Foster, R.F., Modern Ireland, 1600-1972 (Penguin, 1989) 

Lyons, F.S.L., Ireland since the Famine (Fontana Press, 1985) 

Morton, Grenfell, Home Rule and the Irish Question (Longman, 1980)

O'Day, Alan, Irish Home Rule, 1867-1921 (Manchester University Press, 1998) 

Smith, Jeremy, Britain and Ireland: from Home Rule to Independence (Longman, 2000)

Additional information

This course is suitable for all: some prior knowledge would be useful but is not essential. The course allows you to spend time exploring a subject for interest, among like-minded people, without formal assessment. There will be discussion opportunities during the course.

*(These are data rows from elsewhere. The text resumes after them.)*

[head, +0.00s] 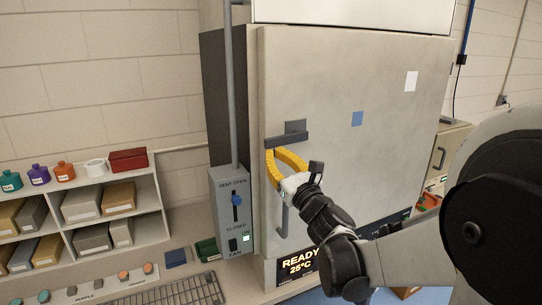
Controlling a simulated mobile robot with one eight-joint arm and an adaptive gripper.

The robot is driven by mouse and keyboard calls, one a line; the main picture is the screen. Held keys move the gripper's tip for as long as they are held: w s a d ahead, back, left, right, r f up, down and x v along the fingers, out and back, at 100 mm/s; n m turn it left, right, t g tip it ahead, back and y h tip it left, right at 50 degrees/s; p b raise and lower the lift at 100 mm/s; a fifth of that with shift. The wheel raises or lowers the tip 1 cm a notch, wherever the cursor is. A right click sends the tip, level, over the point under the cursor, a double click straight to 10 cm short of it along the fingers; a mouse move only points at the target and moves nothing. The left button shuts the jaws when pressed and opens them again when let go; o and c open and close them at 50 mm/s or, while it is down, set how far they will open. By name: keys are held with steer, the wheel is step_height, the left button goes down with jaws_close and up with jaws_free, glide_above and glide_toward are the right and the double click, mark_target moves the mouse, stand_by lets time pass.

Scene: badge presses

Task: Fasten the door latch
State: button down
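The door (380,95) is the broad grey front of a tall cabinet, and it looks closed or nearly so. The latch (288,138) is a dark grey bar lying almost level near the door's left edge, with a square plate behind its right part. My gripper (270,153) has yellow fingers just below the left part of the latch. I cannot tell whether they touch it. The fingers curve towards each other, and the gap at their tips is too small to judge. A vertical grey handle (284,218) shows below, partly hidden by my gripper.
A control box (231,212) with a blue vent slider and a fan switch stands left of the door, under a vertical pipe. A "READY 25°C" display (298,266) is below.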

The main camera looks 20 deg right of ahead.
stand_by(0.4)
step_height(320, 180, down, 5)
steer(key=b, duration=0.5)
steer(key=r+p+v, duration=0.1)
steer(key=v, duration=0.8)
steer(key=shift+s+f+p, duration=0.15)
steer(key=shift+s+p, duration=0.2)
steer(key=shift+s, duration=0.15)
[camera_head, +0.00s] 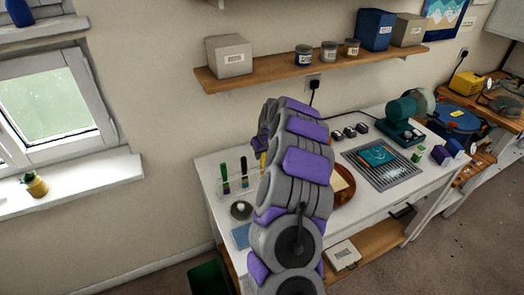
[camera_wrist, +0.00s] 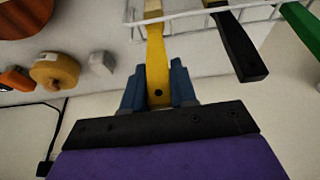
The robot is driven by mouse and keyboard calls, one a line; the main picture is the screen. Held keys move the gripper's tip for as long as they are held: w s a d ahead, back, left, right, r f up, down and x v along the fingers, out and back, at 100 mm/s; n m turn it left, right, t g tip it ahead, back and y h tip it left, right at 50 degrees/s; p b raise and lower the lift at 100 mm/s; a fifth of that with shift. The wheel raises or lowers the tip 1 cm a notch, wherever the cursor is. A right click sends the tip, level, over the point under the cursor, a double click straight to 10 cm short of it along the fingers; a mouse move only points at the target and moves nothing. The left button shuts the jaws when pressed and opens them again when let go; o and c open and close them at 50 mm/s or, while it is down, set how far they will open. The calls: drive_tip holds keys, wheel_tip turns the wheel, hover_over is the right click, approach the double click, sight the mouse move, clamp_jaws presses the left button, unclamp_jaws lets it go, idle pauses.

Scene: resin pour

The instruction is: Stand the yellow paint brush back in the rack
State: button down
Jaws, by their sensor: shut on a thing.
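The yellow paint brush (camera_wrist: 157,68) is between the blue fingers of my gripper (camera_wrist: 158,84), which is shut on its handle. In the wrist view the brush runs up to the white wire rack (camera_wrist: 200,12) and overlaps its end. I cannot tell whether it is inside a slot. A black brush (camera_wrist: 240,48) and a green brush (camera_wrist: 303,28) are beside it at the rack. In the head view the rack (camera_head: 236,186) stands on the white bench with upright brushes. A sliver of the yellow brush (camera_head: 263,160) shows there; my arm hides the gripper.
Near the rack on the white bench (camera_head: 212,185) are a round dark item (camera_head: 241,210) and a blue pad (camera_head: 241,235). A brown tray (camera_head: 343,190) and a grey grate (camera_head: 400,172) lie right of my arm. A wooden shelf (camera_head: 300,75) hangs above.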

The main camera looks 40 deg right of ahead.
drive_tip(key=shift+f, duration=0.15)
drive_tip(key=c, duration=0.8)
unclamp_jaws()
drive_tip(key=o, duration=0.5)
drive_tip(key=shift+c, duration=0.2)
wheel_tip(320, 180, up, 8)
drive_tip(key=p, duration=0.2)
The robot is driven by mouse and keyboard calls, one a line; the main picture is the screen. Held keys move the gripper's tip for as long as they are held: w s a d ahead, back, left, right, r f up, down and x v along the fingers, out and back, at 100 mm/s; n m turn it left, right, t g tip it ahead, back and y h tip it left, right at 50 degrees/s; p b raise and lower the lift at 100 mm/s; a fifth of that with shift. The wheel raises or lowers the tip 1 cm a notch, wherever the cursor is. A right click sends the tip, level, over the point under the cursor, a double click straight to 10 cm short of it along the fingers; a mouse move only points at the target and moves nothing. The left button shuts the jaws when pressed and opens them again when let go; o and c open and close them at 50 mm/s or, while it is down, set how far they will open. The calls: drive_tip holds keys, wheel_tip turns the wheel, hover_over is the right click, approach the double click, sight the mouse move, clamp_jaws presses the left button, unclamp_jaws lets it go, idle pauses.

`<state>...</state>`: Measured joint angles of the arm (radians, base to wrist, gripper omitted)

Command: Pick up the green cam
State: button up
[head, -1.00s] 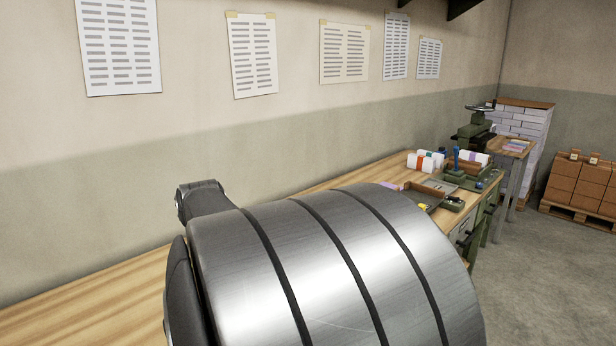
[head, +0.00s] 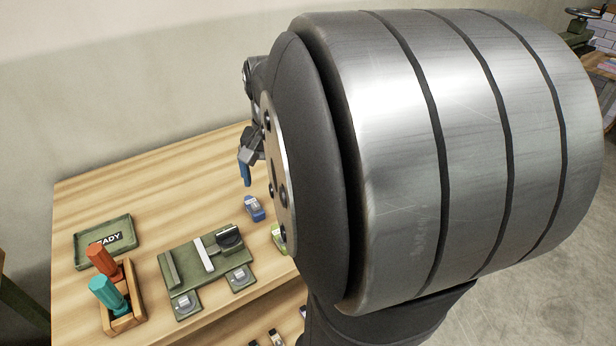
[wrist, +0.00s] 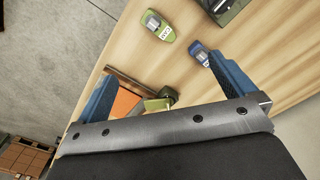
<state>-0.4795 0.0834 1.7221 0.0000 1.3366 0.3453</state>
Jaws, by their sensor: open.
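A small green labelled piece, likely the green cam, lies on the wooden bench. In the head view the green piece (head: 279,238) is partly hidden behind my arm. In the wrist view the green piece (wrist: 158,26) lies near the top, beyond my fingertips. A similar blue piece (head: 253,208) lies close to it; the blue piece (wrist: 200,53) is near my right-hand finger in the wrist view. My gripper (head: 246,168) has blue fingers and is above the bench. In the wrist view my gripper (wrist: 168,85) is open and empty, its fingers wide apart.
A green fixture plate (head: 208,262), a READY tray (head: 82,247) and a wooden holder (head: 126,317) with red and teal handles stand on the bench. A wooden-edged tray (wrist: 122,76) with an orange pad and an olive part shows between my fingers. The back of the bench is clear.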

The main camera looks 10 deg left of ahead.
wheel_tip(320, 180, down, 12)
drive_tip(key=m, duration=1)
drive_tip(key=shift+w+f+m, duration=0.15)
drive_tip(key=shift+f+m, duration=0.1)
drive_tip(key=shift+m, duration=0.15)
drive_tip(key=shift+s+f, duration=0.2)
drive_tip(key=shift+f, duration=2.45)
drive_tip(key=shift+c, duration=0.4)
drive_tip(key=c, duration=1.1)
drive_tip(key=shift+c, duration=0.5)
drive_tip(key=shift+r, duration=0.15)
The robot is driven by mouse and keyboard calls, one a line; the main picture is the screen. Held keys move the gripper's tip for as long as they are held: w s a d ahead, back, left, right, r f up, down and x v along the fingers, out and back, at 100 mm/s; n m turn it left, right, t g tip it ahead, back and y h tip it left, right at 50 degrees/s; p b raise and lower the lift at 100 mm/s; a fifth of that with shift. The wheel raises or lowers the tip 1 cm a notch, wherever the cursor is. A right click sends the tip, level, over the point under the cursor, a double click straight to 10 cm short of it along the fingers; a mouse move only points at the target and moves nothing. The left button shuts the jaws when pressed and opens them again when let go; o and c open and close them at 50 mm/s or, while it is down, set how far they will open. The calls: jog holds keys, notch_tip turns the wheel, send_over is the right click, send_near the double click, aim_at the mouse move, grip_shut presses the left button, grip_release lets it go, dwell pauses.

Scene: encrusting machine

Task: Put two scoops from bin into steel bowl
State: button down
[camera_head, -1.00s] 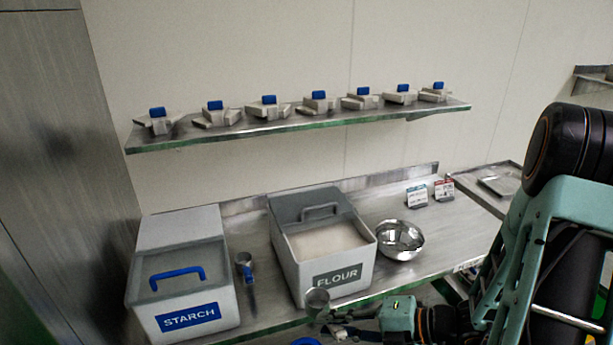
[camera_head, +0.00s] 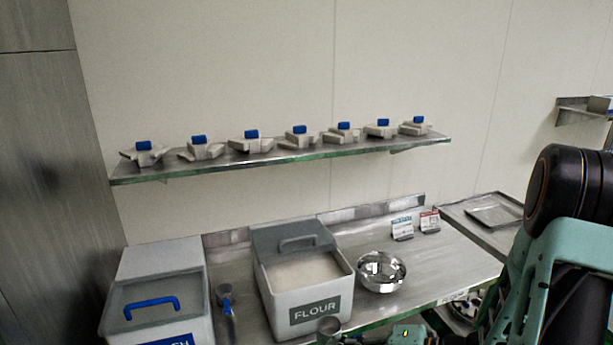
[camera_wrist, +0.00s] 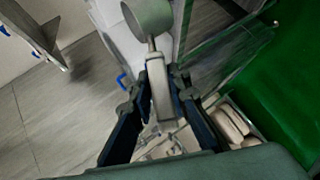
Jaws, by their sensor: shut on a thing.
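My gripper (camera_wrist: 161,84) is shut on the handle of a grey scoop (camera_wrist: 148,17), whose round cup sticks out beyond the fingers. In the head view the scoop's cup (camera_head: 329,325) shows at the bottom edge, in front of the flour bin; the fingers are mostly out of frame there. I cannot see inside the cup. The bin marked FLOUR (camera_head: 345,292) has its lid pushed back and holds pale flour (camera_head: 303,272). The shiny steel bowl (camera_head: 380,285) stands on the table just right of this bin and looks empty.
A bin marked STARCH (camera_head: 120,322), with a blue-handled lid, stands at left. Another scoop (camera_head: 224,295) stands between the bins. Two small cards (camera_head: 402,228) stand behind the bowl. A wall shelf (camera_head: 290,155) holds several blue-topped pieces. The table right of the bowl is clear.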

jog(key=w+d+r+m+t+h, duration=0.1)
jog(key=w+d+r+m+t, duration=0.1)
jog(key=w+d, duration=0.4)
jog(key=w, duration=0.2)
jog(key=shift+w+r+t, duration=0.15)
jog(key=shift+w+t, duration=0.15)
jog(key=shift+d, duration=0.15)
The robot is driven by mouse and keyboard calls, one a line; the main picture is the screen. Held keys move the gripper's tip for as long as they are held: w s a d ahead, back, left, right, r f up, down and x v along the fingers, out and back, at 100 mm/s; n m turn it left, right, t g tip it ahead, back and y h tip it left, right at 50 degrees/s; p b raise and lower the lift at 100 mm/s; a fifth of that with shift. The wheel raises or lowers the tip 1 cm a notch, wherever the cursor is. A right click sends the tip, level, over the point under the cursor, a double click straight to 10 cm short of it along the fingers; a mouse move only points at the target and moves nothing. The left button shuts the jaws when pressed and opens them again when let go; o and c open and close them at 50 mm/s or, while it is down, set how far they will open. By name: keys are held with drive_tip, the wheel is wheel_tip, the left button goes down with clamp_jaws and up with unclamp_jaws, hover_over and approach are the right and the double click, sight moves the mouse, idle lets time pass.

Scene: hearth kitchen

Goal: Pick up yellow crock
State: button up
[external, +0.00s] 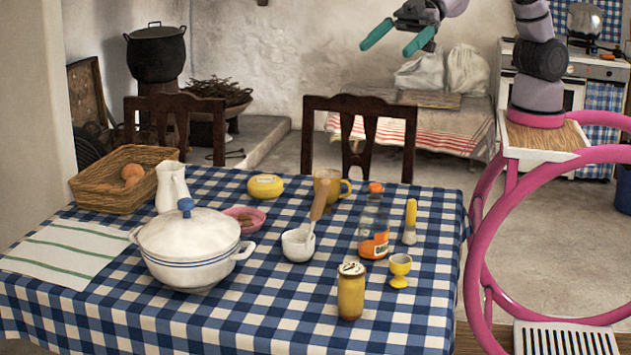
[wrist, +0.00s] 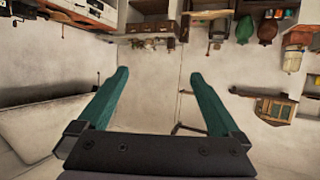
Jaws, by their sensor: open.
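A yellow crock-like jar (external: 351,295) with a pale, dark-marked lid stands upright at the front of the checked tablecloth in the external view. Other yellow things are near: a low round yellow container (external: 265,187) at the back, a mustard mug (external: 328,186) and a yellow egg cup (external: 400,272). I cannot tell for sure which is called the crock; the lidded jar fits best. My gripper (external: 385,52) is open and empty, high above and behind the table. Its teal fingers are spread in the wrist view (wrist: 160,73), where no crock can be made out.
A glass bottle with an orange label (external: 374,228) and a yellow-handled brush (external: 410,222) stand behind the jar. A white bowl (external: 297,246) and a large lidded tureen (external: 190,245) are to its left. The cloth's (external: 420,325) front right is clear. Chairs (external: 360,105) stand behind.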

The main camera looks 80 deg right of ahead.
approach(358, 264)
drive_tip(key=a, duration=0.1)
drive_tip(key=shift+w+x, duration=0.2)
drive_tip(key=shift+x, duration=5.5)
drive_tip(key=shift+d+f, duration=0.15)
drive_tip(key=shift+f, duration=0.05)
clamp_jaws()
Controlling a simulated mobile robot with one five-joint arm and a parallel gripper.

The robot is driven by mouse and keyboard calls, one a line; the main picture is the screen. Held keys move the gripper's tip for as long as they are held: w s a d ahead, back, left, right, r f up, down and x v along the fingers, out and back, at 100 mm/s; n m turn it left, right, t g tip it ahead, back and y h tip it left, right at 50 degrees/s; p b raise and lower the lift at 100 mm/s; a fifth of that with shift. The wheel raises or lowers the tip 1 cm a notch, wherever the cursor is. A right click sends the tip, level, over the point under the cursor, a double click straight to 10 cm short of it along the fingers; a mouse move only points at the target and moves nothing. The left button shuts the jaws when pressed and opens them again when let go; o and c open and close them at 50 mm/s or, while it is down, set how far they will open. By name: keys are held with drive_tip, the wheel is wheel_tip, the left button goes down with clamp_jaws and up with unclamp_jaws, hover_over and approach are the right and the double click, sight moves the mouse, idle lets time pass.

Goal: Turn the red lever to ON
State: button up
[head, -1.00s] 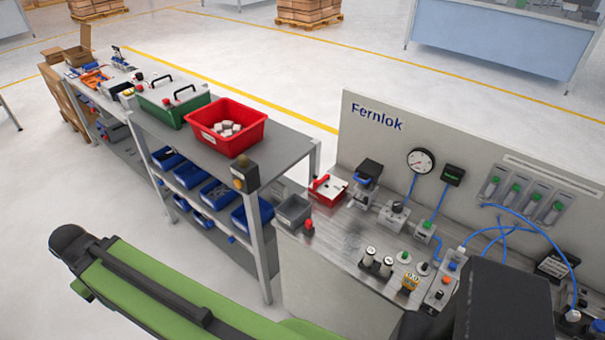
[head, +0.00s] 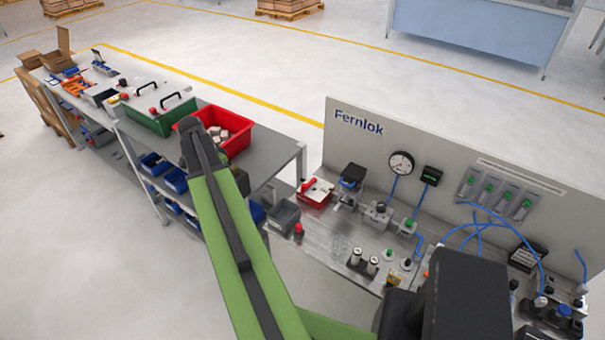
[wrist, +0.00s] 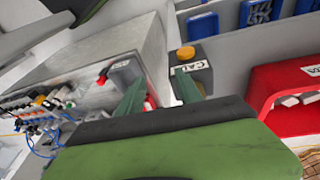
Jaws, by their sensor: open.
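The lever's setting and any ON mark are too small to read. In the wrist view a red and white part (wrist: 150,103), likely this box, shows just beside the left finger, mostly hidden. My gripper (wrist: 160,92) is open with nothing between its green fingers. In the head view my green arm reaches up over the shelf table, and its fingers cannot be made out.
A dark box with a yellow button (wrist: 186,54) stands close ahead of the right finger. A red bin (wrist: 286,98) lies to the right.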

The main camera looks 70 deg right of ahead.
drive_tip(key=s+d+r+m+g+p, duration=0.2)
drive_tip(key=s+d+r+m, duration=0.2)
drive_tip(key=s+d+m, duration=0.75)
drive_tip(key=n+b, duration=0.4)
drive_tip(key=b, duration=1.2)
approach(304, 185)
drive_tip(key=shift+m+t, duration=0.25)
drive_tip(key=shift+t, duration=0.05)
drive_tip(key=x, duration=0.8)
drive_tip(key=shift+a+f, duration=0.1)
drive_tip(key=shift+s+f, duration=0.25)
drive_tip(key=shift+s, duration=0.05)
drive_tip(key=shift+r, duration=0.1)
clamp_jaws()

Intended learning outcomes

  • An understanding of the so-called "Irish Problem".
  • The capacity to account for Gladstone's failure to achieve Home Rule, and Asquith's success.
  • An appreciation of the limited initial success of the Easter Rising.
  • The ability to explain the outcome of the Anglo-Irish War.
  • A grasp of the concept of partition, and an evaluation of its chances of success.

      About the tutor

      Edward Towne graduated in European Studies from the University of East Anglia, and later achieved a PGCE from Cambridge, an MA in Early Modern English History from the University of London, and MSt in Twentieth Century British History from the University of Oxford. His professional career was spent teaching History in state and independent Secondary Schools, finally as Head of the History Department. Currently, Edward lectures independently to adults in a variety of organisations, and acts as a reviewer and tour leader on historical topics.